Start Supplied information

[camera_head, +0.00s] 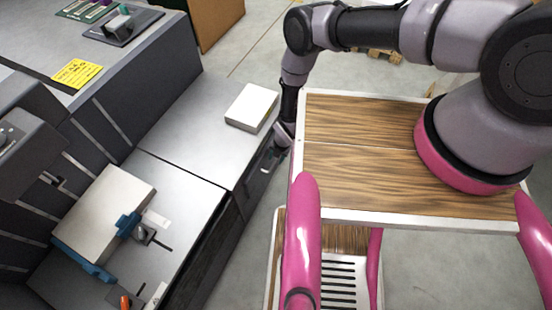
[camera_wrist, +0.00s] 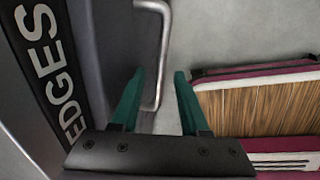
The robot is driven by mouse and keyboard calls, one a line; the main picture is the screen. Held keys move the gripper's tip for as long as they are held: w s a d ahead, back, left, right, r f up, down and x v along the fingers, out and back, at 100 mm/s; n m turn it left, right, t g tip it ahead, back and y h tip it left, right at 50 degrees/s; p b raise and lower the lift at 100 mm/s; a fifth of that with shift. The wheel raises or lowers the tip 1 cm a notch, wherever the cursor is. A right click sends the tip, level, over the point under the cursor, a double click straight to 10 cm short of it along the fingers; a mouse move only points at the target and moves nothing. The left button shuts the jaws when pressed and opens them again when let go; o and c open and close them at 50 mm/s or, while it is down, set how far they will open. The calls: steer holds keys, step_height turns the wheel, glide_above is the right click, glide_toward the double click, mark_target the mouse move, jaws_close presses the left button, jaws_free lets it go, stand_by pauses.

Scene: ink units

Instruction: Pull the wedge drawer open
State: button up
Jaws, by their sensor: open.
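The wedge drawer's dark front (camera_wrist: 108,45) fills the left of the wrist view, beside a black label strip (camera_wrist: 47,65) whose visible letters read "EDGES". A curved metal bar handle (camera_wrist: 164,50) stands out from the front. My gripper (camera_wrist: 158,85) is open, with one green finger on each side of the handle's lower part in the picture. I cannot tell whether either finger touches it. In the head view my gripper (camera_head: 273,152) is low beside the counter's right edge, partly hidden by my wrist.
The grey counter (camera_head: 190,125) bears a pale box (camera_head: 251,107) near the arm. A larger beige block (camera_head: 105,212) with blue clamps (camera_head: 127,224) sits at lower left. A yellow note (camera_head: 77,73) lies behind. Open floor (camera_head: 245,270) lies right of the counter.

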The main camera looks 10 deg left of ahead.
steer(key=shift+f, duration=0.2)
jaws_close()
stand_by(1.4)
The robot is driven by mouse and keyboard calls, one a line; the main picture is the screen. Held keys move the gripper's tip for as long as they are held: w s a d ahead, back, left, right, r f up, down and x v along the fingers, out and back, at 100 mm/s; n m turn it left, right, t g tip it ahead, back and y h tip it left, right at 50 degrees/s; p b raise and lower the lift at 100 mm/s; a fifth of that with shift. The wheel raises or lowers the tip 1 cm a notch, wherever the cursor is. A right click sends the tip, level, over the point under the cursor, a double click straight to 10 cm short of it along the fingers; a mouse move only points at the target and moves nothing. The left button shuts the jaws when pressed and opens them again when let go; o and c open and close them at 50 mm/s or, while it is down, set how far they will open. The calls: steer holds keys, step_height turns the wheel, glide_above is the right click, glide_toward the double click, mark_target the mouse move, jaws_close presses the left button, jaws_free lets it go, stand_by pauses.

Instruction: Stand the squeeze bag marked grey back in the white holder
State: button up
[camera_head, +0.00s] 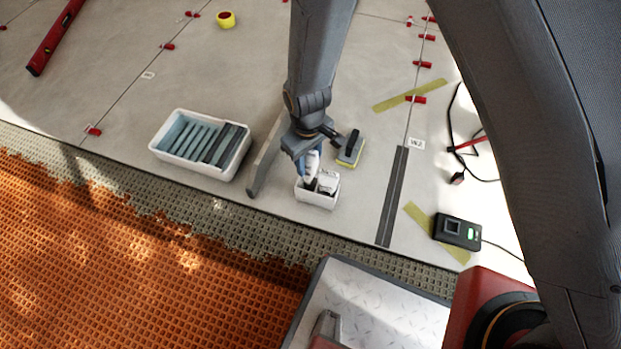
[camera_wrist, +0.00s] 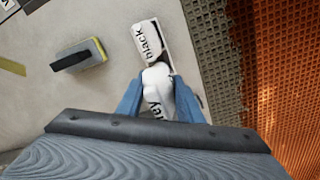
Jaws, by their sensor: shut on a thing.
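My gripper (camera_head: 307,166) is shut on the white squeeze bag marked grey (camera_head: 312,163). In the wrist view the bag (camera_wrist: 158,82) sits between the two blue fingers, with only the end of its lettering showing. The white holder (camera_head: 315,200) stands on the tiles directly below the gripper. The bag is roughly upright over the holder's left part; whether its lower end is inside or just above the rim I cannot tell. A second white bag, marked black (camera_wrist: 149,40), stands in the holder beside it, and shows in the head view (camera_head: 327,183).
A sponge float (camera_head: 350,150) lies behind the holder on the right. A grey bar (camera_head: 264,160) and a white tub of grey strips (camera_head: 164,147) are on the left. Dark strips (camera_head: 392,195) lie to the right. The tile edge runs just in front.

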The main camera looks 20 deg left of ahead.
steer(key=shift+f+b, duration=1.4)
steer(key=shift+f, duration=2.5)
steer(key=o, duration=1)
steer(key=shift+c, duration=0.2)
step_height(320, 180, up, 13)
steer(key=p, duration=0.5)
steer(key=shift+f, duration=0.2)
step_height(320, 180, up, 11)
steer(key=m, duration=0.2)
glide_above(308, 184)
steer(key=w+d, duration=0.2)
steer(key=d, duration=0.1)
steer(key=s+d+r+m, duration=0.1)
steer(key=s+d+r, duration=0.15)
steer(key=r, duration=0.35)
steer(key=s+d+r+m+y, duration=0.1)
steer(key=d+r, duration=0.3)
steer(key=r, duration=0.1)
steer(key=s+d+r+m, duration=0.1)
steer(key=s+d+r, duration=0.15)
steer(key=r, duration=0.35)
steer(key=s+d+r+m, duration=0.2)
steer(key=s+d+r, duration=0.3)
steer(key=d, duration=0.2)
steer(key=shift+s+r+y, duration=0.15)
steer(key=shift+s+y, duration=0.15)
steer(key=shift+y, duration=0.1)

End Supplied information

**Task description**:
Would you return the data exactly as written, without the pictures?

**Expected answer**:
[camera_head, +0.00s] 
[camera_wrist, +0.00s] 
The robot is driven by mouse and keyboard calls, one a line; the main picture is the screen. Held keys move the gripper's tip for as long as they are held: w s a d ahead, back, left, right, r f up, down and x v along the fingers, out and back, at 100 mm/s; n m turn it left, right, t g tip it ahead, back and y h tip it left, right at 50 degrees/s; p b raise and lower the lift at 100 mm/s; a fifth of that with shift. The wheel raises or lowers the tip 1 cm a notch, wherever the cursor is. A right click sends the tip, level, over the point under the cursor, a double click straight to 10 cm short of it along the fingers; a mouse move only points at the target and moves nothing. The left button shuts the jaws when pressed and opens them again when let go; o and c open and close them at 50 mm/s or, while it is down, set how far they will open. The calls: steer holds keys, step_height turns the wheel, glide_above is the right click, glide_toward the double click, mark_target the mouse move, jaws_close presses the left button, jaws_free lets it go, stand_by pauses.

Scene: ink units

Instruction: Pull the wedge drawer open
State: button up
Jaws, by their sensor: open.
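The wedge drawer's dark front (camera_wrist: 108,45) fills the left of the wrist view, beside a black label strip (camera_wrist: 47,65) whose visible letters read "EDGES". A curved metal bar handle (camera_wrist: 164,50) stands out from the front. My gripper (camera_wrist: 158,85) is open, with one green finger on each side of the handle's lower part in the picture. I cannot tell whether either finger touches it. In the head view my gripper (camera_head: 273,152) is low beside the counter's right edge, partly hidden by my wrist.
The grey counter (camera_head: 190,125) bears a pale box (camera_head: 251,107) near the arm. A larger beige block (camera_head: 105,212) with blue clamps (camera_head: 127,224) sits at lower left. A yellow note (camera_head: 77,73) lies behind. Open floor (camera_head: 245,270) lies right of the counter.

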The main camera looks 10 deg left of ahead.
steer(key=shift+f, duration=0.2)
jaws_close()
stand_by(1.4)
The robot is driven by mouse and keyboard calls, one a line; the main picture is the screen. Held keys move the gripper's tip for as long as they are held: w s a d ahead, back, left, right, r f up, down and x v along the fingers, out and back, at 100 mm/s; n m turn it left, right, t g tip it ahead, back and y h tip it left, right at 50 degrees/s; p b raise and lower the lift at 100 mm/s; a fifth of that with shift. The wheel raises or lowers the tip 1 cm a notch, wherever the cursor is. A right click sends the tip, level, over the point under the cursor, a double click straight to 10 cm short of it along the fingers; a mouse move only points at the target and moves nothing. The left button shuts the jaws when pressed and opens them again when let go; o and c open and close them at 50 mm/s or, while it is down, set how far they will open. The calls: steer holds keys, step_height turns the wheel, glide_above is the right click, glide_toward the double click, mark_target the mouse move, jaws_close presses the left button, jaws_free lets it go, stand_by pauses.

Instruction: Stand the squeeze bag marked grey back in the white holder
State: button up
[camera_head, +0.00s] 
[camera_wrist, +0.00s] 
Jaws, by their sensor: shut on a thing.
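My gripper (camera_head: 307,166) is shut on the white squeeze bag marked grey (camera_head: 312,163). In the wrist view the bag (camera_wrist: 158,82) sits between the two blue fingers, with only the end of its lettering showing. The white holder (camera_head: 315,200) stands on the tiles directly below the gripper. The bag is roughly upright over the holder's left part; whether its lower end is inside or just above the rim I cannot tell. A second white bag, marked black (camera_wrist: 149,40), stands in the holder beside it, and shows in the head view (camera_head: 327,183).
A sponge float (camera_head: 350,150) lies behind the holder on the right. A grey bar (camera_head: 264,160) and a white tub of grey strips (camera_head: 164,147) are on the left. Dark strips (camera_head: 392,195) lie to the right. The tile edge runs just in front.

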The main camera looks 20 deg left of ahead.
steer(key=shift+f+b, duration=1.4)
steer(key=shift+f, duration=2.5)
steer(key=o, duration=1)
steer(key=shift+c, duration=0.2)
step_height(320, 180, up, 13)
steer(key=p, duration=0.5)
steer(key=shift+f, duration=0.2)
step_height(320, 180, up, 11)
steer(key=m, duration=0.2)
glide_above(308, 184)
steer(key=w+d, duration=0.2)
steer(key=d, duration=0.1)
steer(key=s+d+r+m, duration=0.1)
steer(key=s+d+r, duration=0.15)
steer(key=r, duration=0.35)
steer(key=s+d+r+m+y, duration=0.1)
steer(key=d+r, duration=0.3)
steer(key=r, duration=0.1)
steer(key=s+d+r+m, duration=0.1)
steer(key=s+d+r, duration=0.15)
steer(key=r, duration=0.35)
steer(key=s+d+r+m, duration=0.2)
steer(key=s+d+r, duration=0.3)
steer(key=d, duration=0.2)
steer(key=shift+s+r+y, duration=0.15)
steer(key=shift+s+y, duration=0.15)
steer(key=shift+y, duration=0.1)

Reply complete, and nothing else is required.